Give the data again exactly, from its opening line through the line in which "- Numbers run" appears.

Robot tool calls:
==============================

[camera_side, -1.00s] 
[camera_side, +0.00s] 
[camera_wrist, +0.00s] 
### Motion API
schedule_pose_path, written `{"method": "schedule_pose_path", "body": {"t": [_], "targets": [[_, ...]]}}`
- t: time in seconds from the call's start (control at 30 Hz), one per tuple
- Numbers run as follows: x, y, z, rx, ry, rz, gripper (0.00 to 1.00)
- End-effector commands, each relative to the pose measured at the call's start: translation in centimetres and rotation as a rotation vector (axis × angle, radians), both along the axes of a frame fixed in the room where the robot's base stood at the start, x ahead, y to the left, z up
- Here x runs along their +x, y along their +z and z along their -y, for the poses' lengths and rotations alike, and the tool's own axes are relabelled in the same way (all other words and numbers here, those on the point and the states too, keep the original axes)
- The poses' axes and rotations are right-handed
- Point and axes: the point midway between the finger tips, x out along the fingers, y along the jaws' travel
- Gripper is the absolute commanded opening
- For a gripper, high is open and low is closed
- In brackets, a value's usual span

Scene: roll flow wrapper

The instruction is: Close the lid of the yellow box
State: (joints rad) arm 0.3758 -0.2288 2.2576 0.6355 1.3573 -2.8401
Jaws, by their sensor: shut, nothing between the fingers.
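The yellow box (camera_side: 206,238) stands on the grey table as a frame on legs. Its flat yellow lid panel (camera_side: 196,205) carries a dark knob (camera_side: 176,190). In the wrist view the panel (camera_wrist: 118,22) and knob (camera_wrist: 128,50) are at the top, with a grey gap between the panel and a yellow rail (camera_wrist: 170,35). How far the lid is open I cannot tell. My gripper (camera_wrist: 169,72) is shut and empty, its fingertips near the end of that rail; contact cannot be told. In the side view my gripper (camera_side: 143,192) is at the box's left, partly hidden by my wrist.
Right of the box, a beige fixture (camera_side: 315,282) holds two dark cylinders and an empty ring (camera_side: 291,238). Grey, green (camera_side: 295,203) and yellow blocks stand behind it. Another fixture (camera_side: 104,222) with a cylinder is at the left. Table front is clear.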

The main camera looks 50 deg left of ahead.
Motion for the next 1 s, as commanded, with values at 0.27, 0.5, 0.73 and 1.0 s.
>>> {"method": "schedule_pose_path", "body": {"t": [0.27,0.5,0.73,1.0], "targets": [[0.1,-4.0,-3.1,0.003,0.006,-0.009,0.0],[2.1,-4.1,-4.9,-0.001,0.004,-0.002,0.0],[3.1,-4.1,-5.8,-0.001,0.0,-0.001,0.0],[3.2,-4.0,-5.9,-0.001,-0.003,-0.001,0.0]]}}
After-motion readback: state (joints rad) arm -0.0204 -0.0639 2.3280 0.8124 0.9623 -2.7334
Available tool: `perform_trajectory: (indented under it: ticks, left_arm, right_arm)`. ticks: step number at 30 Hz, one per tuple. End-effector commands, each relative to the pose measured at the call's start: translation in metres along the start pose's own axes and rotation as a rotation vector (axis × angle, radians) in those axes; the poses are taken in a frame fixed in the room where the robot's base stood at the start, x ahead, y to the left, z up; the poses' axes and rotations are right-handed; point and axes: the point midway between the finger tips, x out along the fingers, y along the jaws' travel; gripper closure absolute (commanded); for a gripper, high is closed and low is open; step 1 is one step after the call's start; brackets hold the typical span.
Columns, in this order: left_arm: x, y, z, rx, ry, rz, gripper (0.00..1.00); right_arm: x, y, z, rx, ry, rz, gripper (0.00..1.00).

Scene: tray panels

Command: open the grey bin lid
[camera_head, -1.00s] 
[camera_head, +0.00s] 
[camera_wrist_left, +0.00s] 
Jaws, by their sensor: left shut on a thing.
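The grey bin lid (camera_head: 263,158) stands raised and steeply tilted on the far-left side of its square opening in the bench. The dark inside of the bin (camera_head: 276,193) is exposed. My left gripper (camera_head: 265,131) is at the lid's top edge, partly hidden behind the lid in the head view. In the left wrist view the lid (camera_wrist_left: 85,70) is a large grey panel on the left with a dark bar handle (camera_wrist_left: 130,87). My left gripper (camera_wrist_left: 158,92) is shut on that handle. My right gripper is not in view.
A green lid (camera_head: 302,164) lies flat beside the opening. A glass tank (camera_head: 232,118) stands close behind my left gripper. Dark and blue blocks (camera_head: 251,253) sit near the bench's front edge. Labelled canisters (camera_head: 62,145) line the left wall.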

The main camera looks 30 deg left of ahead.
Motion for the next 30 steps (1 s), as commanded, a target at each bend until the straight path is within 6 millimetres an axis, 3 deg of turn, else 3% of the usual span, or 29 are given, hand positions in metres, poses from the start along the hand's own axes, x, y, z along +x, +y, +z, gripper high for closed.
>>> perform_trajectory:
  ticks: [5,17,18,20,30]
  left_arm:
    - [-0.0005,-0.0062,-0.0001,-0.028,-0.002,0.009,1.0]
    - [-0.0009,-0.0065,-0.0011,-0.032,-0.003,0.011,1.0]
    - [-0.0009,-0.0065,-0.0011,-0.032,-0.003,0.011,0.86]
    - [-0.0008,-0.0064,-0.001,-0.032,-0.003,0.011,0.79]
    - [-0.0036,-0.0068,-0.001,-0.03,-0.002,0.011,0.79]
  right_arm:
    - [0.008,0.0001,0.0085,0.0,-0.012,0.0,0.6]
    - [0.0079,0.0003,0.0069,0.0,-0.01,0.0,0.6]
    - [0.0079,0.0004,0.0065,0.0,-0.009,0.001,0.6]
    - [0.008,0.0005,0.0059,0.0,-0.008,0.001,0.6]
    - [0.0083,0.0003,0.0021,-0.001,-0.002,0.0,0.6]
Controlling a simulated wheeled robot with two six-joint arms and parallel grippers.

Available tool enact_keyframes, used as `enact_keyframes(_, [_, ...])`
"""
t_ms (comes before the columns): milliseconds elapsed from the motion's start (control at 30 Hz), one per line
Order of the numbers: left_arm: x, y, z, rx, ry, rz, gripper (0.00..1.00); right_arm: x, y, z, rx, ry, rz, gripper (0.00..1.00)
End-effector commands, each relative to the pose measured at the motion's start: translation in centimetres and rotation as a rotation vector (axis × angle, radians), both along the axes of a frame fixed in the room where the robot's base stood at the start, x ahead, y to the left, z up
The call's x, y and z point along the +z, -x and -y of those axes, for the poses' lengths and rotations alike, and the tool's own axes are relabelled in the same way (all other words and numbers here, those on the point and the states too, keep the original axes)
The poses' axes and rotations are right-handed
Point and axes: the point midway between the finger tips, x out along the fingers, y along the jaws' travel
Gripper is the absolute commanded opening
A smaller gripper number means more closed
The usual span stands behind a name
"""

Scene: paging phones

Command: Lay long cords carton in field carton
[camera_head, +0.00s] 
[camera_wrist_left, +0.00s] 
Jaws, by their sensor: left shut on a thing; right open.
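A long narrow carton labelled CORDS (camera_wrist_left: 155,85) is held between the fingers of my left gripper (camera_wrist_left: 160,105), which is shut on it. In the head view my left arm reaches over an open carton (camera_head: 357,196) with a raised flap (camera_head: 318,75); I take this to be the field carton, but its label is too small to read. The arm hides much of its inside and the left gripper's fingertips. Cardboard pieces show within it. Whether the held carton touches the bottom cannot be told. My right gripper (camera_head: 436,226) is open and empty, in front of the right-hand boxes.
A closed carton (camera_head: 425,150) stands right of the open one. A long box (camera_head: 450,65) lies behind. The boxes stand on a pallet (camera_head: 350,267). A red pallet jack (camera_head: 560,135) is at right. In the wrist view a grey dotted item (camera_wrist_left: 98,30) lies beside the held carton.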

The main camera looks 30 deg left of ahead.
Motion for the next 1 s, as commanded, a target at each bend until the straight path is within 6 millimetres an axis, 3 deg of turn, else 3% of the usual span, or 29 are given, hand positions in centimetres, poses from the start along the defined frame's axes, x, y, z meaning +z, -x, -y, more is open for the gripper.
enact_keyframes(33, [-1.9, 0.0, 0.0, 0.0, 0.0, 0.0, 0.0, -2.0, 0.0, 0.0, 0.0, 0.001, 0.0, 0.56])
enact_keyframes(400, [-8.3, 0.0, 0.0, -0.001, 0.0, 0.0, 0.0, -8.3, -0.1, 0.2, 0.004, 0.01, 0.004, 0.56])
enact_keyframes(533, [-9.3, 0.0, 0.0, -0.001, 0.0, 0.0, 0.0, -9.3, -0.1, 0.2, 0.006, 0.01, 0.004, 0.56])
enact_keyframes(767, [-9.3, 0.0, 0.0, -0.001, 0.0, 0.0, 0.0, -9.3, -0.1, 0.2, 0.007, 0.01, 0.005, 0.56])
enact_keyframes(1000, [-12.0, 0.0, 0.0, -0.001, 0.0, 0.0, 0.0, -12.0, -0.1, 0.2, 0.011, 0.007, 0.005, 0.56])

==============================

EXPECTED OUTPUT:
[camera_side, -1.00s] 
[camera_side, +0.00s] 
[camera_wrist, +0.00s] 
### Motion API
schedule_pose_path, written `{"method": "schedule_pose_path", "body": {"t": [_], "targets": [[_, ...]]}}`
- t: time in seconds from the call's start (control at 30 Hz), one per tuple
- Numbers run as follows: x, y, z, rx, ry, rz, gripper (0.00 to 1.00)

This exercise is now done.